The indictments filed last week accuse Carmony of participating in a GOP scheme to manipulate a Nov. 28 special election to favor Assemblyman Scott Baugh.

Rohrabacher, 49, said Wednesday night that he had invited Carmony months ago to accompany him and half a dozen associates to New Zealand for “some business and some surfing” during the congressional break for Easter.

Rohrabacher said he was invited to New Zealand by a private, nonprofit organization for a week of seminars and discussions. He added that Carmony was invited because “she’s fascinated by the free-enterprise philosophy” and because she has “been on several expeditions with me.”

Rohrabacher also said he plans to pay for Carmony’s travel, although the trip might be canceled now that Carmony is grappling with courtroom problems. “I’m still deciding,” Rohrabacher said. “I might just stay home.”
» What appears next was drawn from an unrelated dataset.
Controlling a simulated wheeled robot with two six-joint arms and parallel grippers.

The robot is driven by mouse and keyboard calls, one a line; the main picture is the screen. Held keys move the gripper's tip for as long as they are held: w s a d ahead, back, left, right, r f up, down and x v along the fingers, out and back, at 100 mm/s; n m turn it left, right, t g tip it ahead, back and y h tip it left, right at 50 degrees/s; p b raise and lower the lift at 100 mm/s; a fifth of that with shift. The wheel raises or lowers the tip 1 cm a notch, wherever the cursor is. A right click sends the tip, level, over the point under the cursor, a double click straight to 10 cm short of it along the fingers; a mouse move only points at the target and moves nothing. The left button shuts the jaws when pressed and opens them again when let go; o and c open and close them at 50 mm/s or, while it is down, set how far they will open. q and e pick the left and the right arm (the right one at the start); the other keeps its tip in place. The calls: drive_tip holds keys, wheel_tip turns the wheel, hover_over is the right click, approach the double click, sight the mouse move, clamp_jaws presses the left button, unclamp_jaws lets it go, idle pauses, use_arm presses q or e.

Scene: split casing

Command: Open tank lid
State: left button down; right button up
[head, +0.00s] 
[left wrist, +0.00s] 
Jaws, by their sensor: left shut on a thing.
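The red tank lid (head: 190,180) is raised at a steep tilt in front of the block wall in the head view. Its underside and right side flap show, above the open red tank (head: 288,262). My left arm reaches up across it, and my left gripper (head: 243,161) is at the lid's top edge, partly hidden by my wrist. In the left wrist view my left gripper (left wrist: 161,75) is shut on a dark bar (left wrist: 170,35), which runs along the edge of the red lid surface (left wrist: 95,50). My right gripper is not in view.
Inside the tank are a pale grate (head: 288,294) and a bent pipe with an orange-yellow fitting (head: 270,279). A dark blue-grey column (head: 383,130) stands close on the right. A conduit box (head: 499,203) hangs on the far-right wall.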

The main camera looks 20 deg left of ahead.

Carmony, along with Baugh and his chief of staff, Maureen Werft, were indicted by the Orange County Grand Jury on charges ranging from lying on campaign finance reports to filing bogus petitions to put a decoy Democratic candidate on the ballot. If convicted, Carmony could face up to three years and eight months in prison.

Carter also ruled Wednesday that Carmony may have contact with three people who have testified before the grand jury in the Baugh matter. She is allowed to make business and personal contacts with Rohrabacher’s campaign chairman, Jim Righeimer, and GOP campaign worker Justin Wallin, Carter ruled. Carmony also may attend political and business meetings also attended by Wendy Ward, Baugh’s girlfriend.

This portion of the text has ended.